Title: Chapter 3 25 Jul 2010 8:44 pm
Reviewer: JAM (Anonymous) [Report This]
    One of the things that didn't get dealt with in canon (at least not to my satisfaction) was Umbridge's treatment of Harry. I'm anxious to see how you handle it.
Title: Chapter 3 25 Jul 2010 5:46 pm
Reviewer: Pandora (Signed) [Report This]
    LOL! It's so cute that Snape loves those post-its!

    I wouldn't want to be Umbridge when Snape gets a hold of her.

    Can't wait for the next chappie. What I love most about this story, is your wonderful descriptions and how you delve so deeply into your characters' feelings. Lovely job.
Title: Chapter 2 25 Jul 2010 5:44 pm
Reviewer: Pandora (Signed) [Report This]
    Aw, poor Harry.

    He was happier just being called, "Harry", than the potions that help heal him.

    So happy you posted here. Wonderful story.
Title: Chapter 3 25 Jul 2010 3:35 pm
Reviewer: lastcrazyhorn (Signed) [Report This]
    More please!!! It's very good and their reactions seem to be very much within character.

    There's only a couple of spelling things here and there that caught my eye--distracting me a bit.

    1. Chapter 2 - first paragraph, last word - should be "breathe" with an "e."

    2. Chapter 3 - fourth paragraph - the bit about the water losing "it's heat . . ." - that should be "its" without the apostrophe. In that word, "it's" only ever means one thing: "it is."

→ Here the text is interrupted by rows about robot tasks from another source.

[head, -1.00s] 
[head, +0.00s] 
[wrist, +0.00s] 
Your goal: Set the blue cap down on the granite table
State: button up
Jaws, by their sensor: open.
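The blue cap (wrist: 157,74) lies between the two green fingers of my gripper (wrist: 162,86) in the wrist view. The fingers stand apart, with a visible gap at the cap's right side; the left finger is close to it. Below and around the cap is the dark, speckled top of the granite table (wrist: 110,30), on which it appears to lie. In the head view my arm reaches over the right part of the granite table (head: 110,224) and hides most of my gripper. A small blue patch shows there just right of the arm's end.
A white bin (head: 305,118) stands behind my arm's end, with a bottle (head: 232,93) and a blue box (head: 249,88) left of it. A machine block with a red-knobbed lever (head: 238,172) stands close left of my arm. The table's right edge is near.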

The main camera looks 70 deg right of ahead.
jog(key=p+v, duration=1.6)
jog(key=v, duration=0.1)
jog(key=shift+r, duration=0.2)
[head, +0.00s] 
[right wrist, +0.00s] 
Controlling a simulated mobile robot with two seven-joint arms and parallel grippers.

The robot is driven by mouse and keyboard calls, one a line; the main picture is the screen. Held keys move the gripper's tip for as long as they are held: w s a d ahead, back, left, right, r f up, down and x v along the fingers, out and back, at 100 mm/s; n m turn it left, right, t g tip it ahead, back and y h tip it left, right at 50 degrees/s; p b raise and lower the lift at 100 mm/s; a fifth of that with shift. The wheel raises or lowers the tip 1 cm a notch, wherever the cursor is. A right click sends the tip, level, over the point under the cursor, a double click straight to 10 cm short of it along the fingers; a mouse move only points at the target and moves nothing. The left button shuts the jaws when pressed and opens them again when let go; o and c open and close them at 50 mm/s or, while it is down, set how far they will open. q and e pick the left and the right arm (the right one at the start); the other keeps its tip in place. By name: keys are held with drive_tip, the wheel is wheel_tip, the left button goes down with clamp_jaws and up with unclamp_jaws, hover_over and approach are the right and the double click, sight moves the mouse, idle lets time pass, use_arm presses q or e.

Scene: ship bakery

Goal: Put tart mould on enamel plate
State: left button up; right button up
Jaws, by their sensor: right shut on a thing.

    Sorry if I'm being nit picky. I just think you're so close to being perfect already; why not take that final step?
Title: Chapter 3 25 Jul 2010 11:52 am
Reviewer: silverstargirl (Signed) [Report This]
    Go get her! As a Ministry employee, Umbridge knew full well that she was committing a serious crime and that makes her offense even worse. I'm glad that Harry told Severus what she did and hope that he will be able to get Umbitch punished.

    I think Harry is beginning to see that Severus has changed his attitude toward him and that will help build further trust. The knowledge that someone truly does care will do him a world of good.
Title: Chapter 3 25 Jul 2010 11:09 am
Reviewer: missny1 (Anonymous) [Report This]
    Finally someone caring about the use of a blood quill. I always thougth that particular punishment was way too overlooked. Great chatper.
Title: Chapter 3 25 Jul 2010 9:17 am
Reviewer: DS (Anonymous) [Report This]
    Good writing. I liked how you made Harry as a serious student rather than the mediocre one in the canon and also the whole thing with post its.